TASK TO CARRY OUT. Exactly repeat all the records below, omitting the images they hold.

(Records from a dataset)
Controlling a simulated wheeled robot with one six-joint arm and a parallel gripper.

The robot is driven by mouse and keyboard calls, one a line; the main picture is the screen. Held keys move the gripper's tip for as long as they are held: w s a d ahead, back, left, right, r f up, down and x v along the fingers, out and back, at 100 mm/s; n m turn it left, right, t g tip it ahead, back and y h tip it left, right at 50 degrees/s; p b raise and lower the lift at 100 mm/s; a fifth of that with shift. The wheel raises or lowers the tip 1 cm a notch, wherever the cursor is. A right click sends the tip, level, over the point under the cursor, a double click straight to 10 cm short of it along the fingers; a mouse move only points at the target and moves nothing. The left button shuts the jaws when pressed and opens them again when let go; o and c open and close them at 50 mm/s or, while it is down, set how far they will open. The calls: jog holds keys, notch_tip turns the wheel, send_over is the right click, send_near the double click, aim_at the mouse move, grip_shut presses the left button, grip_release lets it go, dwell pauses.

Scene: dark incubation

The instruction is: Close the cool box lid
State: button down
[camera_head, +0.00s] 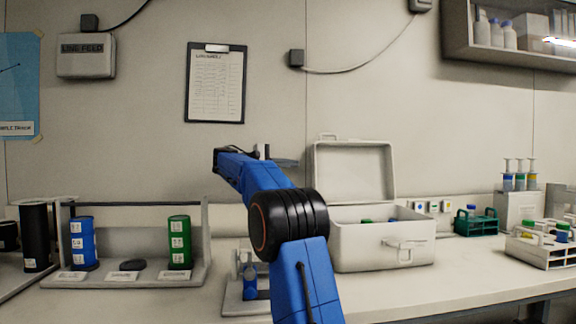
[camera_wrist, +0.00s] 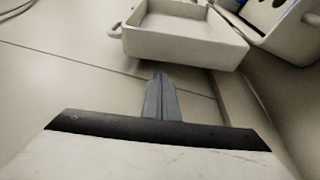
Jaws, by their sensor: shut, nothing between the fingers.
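The cool box (camera_head: 386,242) is a pale grey-white case standing on the bench, right of my arm in the head view. Its lid (camera_head: 353,173) is open and stands upright at the back. Small blue and green tops show inside the box. In the wrist view the lid (camera_wrist: 185,32) is at the top centre and part of the box (camera_wrist: 285,35) is at the top right. My gripper (camera_wrist: 161,80) is shut and empty, its fingertips just short of the lid and apart from it in the picture. In the head view my gripper (camera_head: 283,162) is left of the lid, partly hidden by my arm.
A rack with a blue bottle (camera_head: 82,243) and a green bottle (camera_head: 179,242) stands left on the bench. A green tube rack (camera_head: 476,222) and a white tube rack (camera_head: 545,247) stand right. A wall with a clipboard (camera_head: 215,84) is behind.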

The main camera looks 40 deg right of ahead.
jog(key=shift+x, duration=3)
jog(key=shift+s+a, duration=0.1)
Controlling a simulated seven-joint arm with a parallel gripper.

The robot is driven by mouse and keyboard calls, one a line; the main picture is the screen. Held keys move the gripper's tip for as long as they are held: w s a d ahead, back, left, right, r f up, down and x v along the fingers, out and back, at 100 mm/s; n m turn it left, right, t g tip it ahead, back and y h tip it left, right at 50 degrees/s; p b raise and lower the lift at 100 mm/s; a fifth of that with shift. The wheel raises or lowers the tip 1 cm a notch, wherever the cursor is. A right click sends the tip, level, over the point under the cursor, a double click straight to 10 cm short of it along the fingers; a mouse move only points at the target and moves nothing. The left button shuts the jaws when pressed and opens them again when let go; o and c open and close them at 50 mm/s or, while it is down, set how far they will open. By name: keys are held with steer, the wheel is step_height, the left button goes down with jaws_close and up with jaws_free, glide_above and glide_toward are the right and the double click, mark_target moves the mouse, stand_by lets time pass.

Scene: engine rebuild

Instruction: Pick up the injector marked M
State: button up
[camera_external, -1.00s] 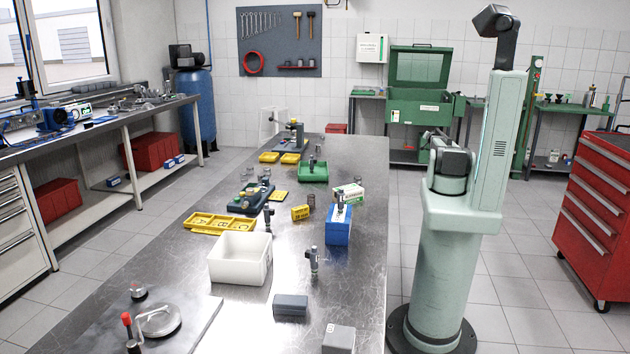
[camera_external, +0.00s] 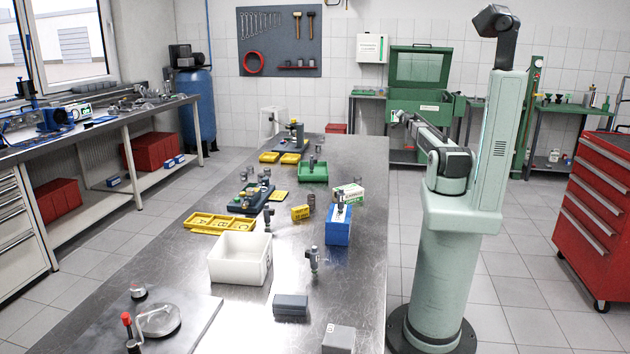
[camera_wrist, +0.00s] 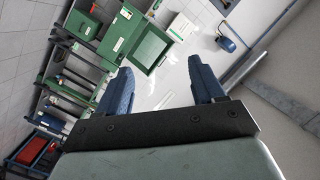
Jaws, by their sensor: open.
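Several grey injector-like parts stand on the steel bench: one (camera_external: 314,260) near the front, one (camera_external: 268,219) behind the white bin, one (camera_external: 340,203) at the blue block, and one (camera_external: 312,160) at the green tray. No letter M is readable on any of them, so I cannot tell which is marked M. My gripper (camera_external: 398,117) is raised beyond the bench's right edge, well apart from these parts. In the wrist view, its two blue fingers (camera_wrist: 163,82) are apart with nothing between them. No injector can be made out in that view.
On the bench (camera_external: 355,275) are a white bin (camera_external: 240,272), yellow lettered trays (camera_external: 208,224), a blue block (camera_external: 338,233), a green tray (camera_external: 313,178), grey blocks (camera_external: 290,306) and a dark green fixture (camera_external: 244,205). The bench's right strip is mostly clear. A red tool cabinet (camera_external: 597,210) stands far right.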

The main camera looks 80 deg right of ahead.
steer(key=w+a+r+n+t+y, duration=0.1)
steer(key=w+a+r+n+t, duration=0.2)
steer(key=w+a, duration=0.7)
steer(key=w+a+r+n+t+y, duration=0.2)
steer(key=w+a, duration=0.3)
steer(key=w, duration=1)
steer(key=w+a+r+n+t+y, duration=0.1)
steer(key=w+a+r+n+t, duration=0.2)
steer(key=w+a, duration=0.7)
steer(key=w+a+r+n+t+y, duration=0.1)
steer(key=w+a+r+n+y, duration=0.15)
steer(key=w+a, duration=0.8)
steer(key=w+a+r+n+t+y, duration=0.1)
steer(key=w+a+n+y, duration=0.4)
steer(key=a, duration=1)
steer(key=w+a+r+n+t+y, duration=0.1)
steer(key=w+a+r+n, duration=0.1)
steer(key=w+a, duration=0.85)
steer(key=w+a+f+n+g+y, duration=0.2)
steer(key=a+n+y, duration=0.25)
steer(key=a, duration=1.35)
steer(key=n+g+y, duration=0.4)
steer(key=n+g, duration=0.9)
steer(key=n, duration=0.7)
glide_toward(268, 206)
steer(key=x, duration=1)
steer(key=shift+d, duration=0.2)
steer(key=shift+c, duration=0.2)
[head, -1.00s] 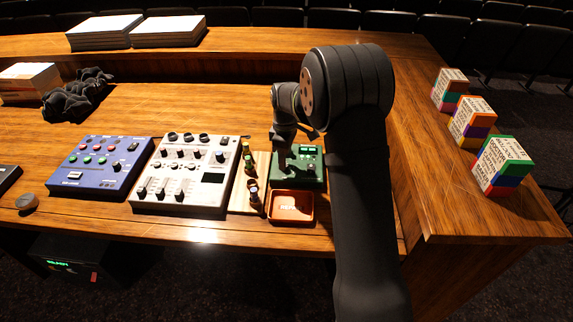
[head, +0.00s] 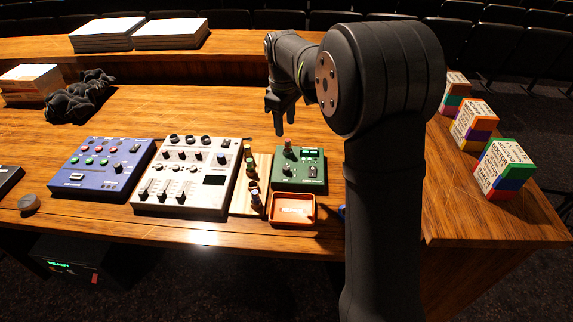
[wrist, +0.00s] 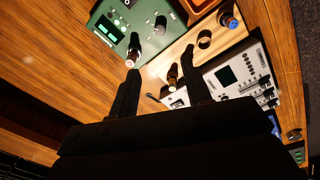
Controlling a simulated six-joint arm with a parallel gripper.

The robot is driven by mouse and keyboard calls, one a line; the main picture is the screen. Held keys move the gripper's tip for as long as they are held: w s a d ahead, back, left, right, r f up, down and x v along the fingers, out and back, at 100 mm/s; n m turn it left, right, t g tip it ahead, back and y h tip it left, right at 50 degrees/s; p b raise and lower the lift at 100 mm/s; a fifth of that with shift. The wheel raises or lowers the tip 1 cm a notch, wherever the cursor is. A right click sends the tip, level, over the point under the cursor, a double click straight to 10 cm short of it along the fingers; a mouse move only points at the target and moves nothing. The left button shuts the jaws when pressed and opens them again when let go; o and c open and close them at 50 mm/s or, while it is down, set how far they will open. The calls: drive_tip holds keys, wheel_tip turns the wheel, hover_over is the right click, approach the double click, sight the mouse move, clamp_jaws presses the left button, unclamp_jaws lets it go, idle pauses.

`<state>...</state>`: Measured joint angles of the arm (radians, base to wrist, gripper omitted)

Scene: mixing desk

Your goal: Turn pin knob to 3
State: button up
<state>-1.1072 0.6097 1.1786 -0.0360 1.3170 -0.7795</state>
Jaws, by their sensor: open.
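A green box (head: 315,158) sits on the desk in the head view, right of a light wooden rack. It bears several knobs and lit green displays. One tall knob (head: 288,147) stands at its back left; I cannot tell which knob is the pin knob, nor read its setting. In the wrist view the green box (wrist: 150,8) is at the top, with a tall knob (wrist: 132,48) near a fingertip and a grey knob (wrist: 160,24) beside it. My gripper (head: 280,122) is open and empty, above and behind the box; its spread fingers also show in the wrist view (wrist: 161,62).
The wooden rack (head: 263,162) holds several small upright parts. An orange tray (head: 293,221) lies in front of the green box. A white mixer (head: 205,150) and a blue panel (head: 85,182) stand left. Coloured blocks (head: 498,168) line the right edge.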

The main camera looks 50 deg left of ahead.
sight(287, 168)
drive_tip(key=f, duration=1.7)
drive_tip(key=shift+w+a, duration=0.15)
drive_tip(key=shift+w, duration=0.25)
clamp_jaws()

SOLUTION.
Controlling a simulated wheeled robot with one six-joint arm and a parallel gripper.

The robot is driven by mouse and keyboard calls, one a line; the main picture is the screen. Held keys move the gripper's tip for as long as they are held: w s a d ahead, back, left, right, r f up, down and x v along the fingers, out and back, at 100 mm/s; n m turn it left, right, t g tip it ahead, back and y h tip it left, right at 50 degrees/s; p b raise and lower the lift at 100 mm/s; a fifth of that with shift. The wheel raises or lowers the tip 1 cm a notch, wherever the cursor is. A right click sends the tip, level, over the point under the cursor, a double click straight to 10 cm short of it along the fingers; a mouse move only points at the target and moves nothing. The left button shuts the jaws when pressed and opens them again when let go; o and c open and close them at 50 mm/s or, while it is down, set how far they will open. The calls: jog holds keys, notch_tip turns the wheel, send_over is the right click, send_near the double click, aim_at the mouse move, grip_shut presses the left button, grip_release lets it go, dwell pauses.

Scene: dark incubation

The instruction is: Close the cool box lid
State: button down
[camera_head, +0.00s] 
[camera_wrist, +0.00s] 
Jaws, by their sensor: shut, nothing between the fingers.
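The cool box (camera_head: 386,242) is a pale grey-white case standing on the bench, right of my arm in the head view. Its lid (camera_head: 353,173) is open and stands upright at the back. Small blue and green tops show inside the box. In the wrist view the lid (camera_wrist: 185,32) is at the top centre and part of the box (camera_wrist: 285,35) is at the top right. My gripper (camera_wrist: 161,80) is shut and empty, its fingertips just short of the lid and apart from it in the picture. In the head view my gripper (camera_head: 283,162) is left of the lid, partly hidden by my arm.
A rack with a blue bottle (camera_head: 82,243) and a green bottle (camera_head: 179,242) stands left on the bench. A green tube rack (camera_head: 476,222) and a white tube rack (camera_head: 545,247) stand right. A wall with a clipboard (camera_head: 215,84) is behind.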

The main camera looks 40 deg right of ahead.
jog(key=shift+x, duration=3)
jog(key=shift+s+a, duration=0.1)
Controlling a simulated seven-joint arm with a parallel gripper.

The robot is driven by mouse and keyboard calls, one a line; the main picture is the screen. Held keys move the gripper's tip for as long as they are held: w s a d ahead, back, left, right, r f up, down and x v along the fingers, out and back, at 100 mm/s; n m turn it left, right, t g tip it ahead, back and y h tip it left, right at 50 degrees/s; p b raise and lower the lift at 100 mm/s; a fifth of that with shift. The wheel raises or lowers the tip 1 cm a notch, wherever the cursor is. A right click sends the tip, level, over the point under the cursor, a double click straight to 10 cm short of it along the fingers; a mouse move only points at the target and moves nothing. The left button shuts the jaws when pressed and opens them again when let go; o and c open and close them at 50 mm/s or, while it is down, set how far they will open. By name: keys are held with steer, the wheel is step_height, the left button goes down with jaws_close and up with jaws_free, glide_above and glide_toward are the right and the double click, mark_target moves the mouse, stand_by lets time pass.

Scene: engine rebuild

Instruction: Pick up the injector marked M
State: button up
[camera_external, -1.00s] 
[camera_external, +0.00s] 
[camera_wrist, +0.00s] 
Jaws, by their sensor: open.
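Several grey injector-like parts stand on the steel bench: one (camera_external: 314,260) near the front, one (camera_external: 268,219) behind the white bin, one (camera_external: 340,203) at the blue block, and one (camera_external: 312,160) at the green tray. No letter M is readable on any of them, so I cannot tell which is marked M. My gripper (camera_external: 398,117) is raised beyond the bench's right edge, well apart from these parts. In the wrist view, its two blue fingers (camera_wrist: 163,82) are apart with nothing between them. No injector can be made out in that view.
On the bench (camera_external: 355,275) are a white bin (camera_external: 240,272), yellow lettered trays (camera_external: 208,224), a blue block (camera_external: 338,233), a green tray (camera_external: 313,178), grey blocks (camera_external: 290,306) and a dark green fixture (camera_external: 244,205). The bench's right strip is mostly clear. A red tool cabinet (camera_external: 597,210) stands far right.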

The main camera looks 80 deg right of ahead.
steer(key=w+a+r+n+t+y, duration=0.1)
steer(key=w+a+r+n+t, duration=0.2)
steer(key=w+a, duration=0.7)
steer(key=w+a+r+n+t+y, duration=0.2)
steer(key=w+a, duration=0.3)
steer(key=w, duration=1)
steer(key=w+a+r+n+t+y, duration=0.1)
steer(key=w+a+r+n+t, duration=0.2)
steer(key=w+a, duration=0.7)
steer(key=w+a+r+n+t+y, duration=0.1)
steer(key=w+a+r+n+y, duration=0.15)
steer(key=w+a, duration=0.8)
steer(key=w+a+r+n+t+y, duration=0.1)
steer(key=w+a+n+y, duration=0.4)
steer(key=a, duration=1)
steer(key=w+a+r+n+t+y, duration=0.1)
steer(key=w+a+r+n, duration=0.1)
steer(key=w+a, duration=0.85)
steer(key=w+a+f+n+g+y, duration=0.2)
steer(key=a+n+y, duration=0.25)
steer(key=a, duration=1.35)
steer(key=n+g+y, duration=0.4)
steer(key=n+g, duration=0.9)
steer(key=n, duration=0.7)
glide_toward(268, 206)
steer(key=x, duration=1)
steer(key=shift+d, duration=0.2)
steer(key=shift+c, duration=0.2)
[head, -1.00s] 
[head, +0.00s] 
[wrist, +0.00s] 
Controlling a simulated six-joint arm with a parallel gripper.

The robot is driven by mouse and keyboard calls, one a line; the main picture is the screen. Held keys move the gripper's tip for as long as they are held: w s a d ahead, back, left, right, r f up, down and x v along the fingers, out and back, at 100 mm/s; n m turn it left, right, t g tip it ahead, back and y h tip it left, right at 50 degrees/s; p b raise and lower the lift at 100 mm/s; a fifth of that with shift. The wheel raises or lowers the tip 1 cm a notch, wherever the cursor is. A right click sends the tip, level, over the point under the cursor, a double click straight to 10 cm short of it along the fingers; a mouse move only points at the target and moves nothing. The left button shuts the jaws when pressed and opens them again when let go; o and c open and close them at 50 mm/s or, while it is down, set how far they will open. The calls: drive_tip holds keys, wheel_tip turns the wheel, hover_over is the right click, approach the double click, sight the mouse move, clamp_jaws presses the left button, unclamp_jaws lets it go, idle pauses.

`<state>...</state>`: Measured joint angles of the arm (radians, base to wrist, gripper omitted)

Scene: mixing desk

Your goal: Turn pin knob to 3
State: button up
<state>-1.1072 0.6097 1.1786 -0.0360 1.3170 -0.7795</state>
Jaws, by their sensor: open.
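A green box (head: 315,158) sits on the desk in the head view, right of a light wooden rack. It bears several knobs and lit green displays. One tall knob (head: 288,147) stands at its back left; I cannot tell which knob is the pin knob, nor read its setting. In the wrist view the green box (wrist: 150,8) is at the top, with a tall knob (wrist: 132,48) near a fingertip and a grey knob (wrist: 160,24) beside it. My gripper (head: 280,122) is open and empty, above and behind the box; its spread fingers also show in the wrist view (wrist: 161,62).
The wooden rack (head: 263,162) holds several small upright parts. An orange tray (head: 293,221) lies in front of the green box. A white mixer (head: 205,150) and a blue panel (head: 85,182) stand left. Coloured blocks (head: 498,168) line the right edge.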

The main camera looks 50 deg left of ahead.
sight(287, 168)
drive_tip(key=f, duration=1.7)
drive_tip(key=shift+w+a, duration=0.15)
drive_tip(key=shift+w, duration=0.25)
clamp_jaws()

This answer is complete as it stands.